>> BEGIN Excerpted records

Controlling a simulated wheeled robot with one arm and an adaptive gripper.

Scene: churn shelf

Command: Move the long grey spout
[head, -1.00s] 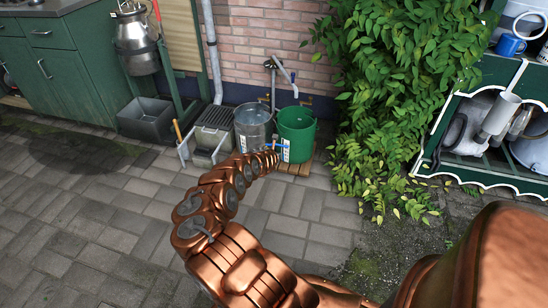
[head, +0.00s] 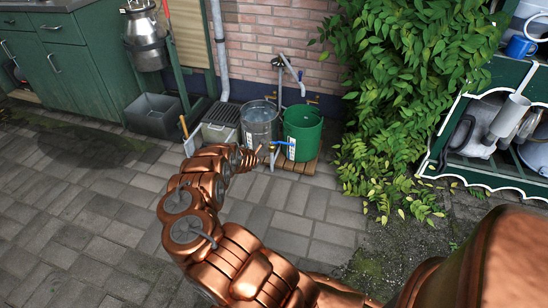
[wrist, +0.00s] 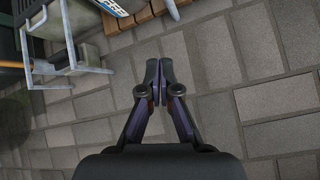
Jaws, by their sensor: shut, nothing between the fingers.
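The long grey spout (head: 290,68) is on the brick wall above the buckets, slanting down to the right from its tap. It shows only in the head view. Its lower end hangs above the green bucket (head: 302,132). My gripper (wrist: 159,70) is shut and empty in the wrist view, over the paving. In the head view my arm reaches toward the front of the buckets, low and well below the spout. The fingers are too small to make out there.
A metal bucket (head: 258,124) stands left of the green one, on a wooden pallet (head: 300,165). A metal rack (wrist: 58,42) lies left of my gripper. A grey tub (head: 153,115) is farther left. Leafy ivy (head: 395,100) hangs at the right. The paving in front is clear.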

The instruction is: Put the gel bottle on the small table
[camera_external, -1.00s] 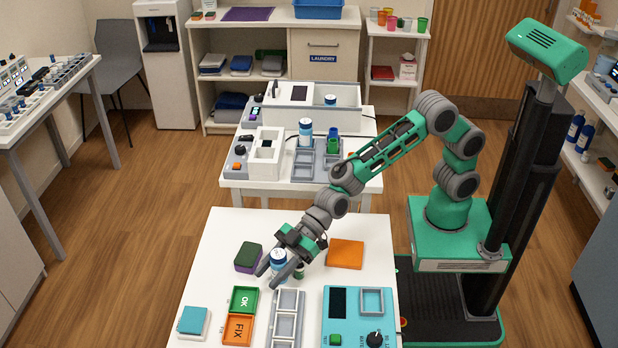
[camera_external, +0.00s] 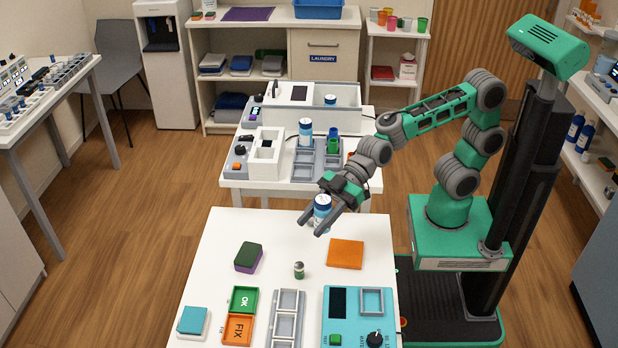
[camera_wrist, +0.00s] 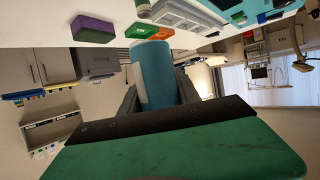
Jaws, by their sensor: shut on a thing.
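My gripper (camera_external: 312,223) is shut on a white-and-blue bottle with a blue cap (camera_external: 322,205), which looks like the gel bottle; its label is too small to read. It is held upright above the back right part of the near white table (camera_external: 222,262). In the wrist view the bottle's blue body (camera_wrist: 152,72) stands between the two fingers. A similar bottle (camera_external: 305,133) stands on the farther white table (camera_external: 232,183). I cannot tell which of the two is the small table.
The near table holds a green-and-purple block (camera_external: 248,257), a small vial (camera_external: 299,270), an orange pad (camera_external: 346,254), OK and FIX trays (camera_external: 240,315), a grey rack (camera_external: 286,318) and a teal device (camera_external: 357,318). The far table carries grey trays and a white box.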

>> END Excerpted records

*Task to carry out*
Without including the pictures, return each record above exactly as it stands.

*Solution below*
Controlling a simulated wheeled robot with one arm and an adaptive gripper.

Scene: churn shelf

Command: Move the long grey spout
[head, -1.00s] 
[head, +0.00s] 
[wrist, +0.00s] 
Jaws, by their sensor: shut, nothing between the fingers.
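The long grey spout (head: 290,68) is on the brick wall above the buckets, slanting down to the right from its tap. It shows only in the head view. Its lower end hangs above the green bucket (head: 302,132). My gripper (wrist: 159,70) is shut and empty in the wrist view, over the paving. In the head view my arm reaches toward the front of the buckets, low and well below the spout. The fingers are too small to make out there.
A metal bucket (head: 258,124) stands left of the green one, on a wooden pallet (head: 300,165). A metal rack (wrist: 58,42) lies left of my gripper. A grey tub (head: 153,115) is farther left. Leafy ivy (head: 395,100) hangs at the right. The paving in front is clear.

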The instruction is: Put the gel bottle on the small table
[camera_external, -1.00s] 
[camera_external, +0.00s] 
[camera_wrist, +0.00s] 
Jaws, by their sensor: shut on a thing.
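My gripper (camera_external: 312,223) is shut on a white-and-blue bottle with a blue cap (camera_external: 322,205), which looks like the gel bottle; its label is too small to read. It is held upright above the back right part of the near white table (camera_external: 222,262). In the wrist view the bottle's blue body (camera_wrist: 152,72) stands between the two fingers. A similar bottle (camera_external: 305,133) stands on the farther white table (camera_external: 232,183). I cannot tell which of the two is the small table.
The near table holds a green-and-purple block (camera_external: 248,257), a small vial (camera_external: 299,270), an orange pad (camera_external: 346,254), OK and FIX trays (camera_external: 240,315), a grey rack (camera_external: 286,318) and a teal device (camera_external: 357,318). The far table carries grey trays and a white box.

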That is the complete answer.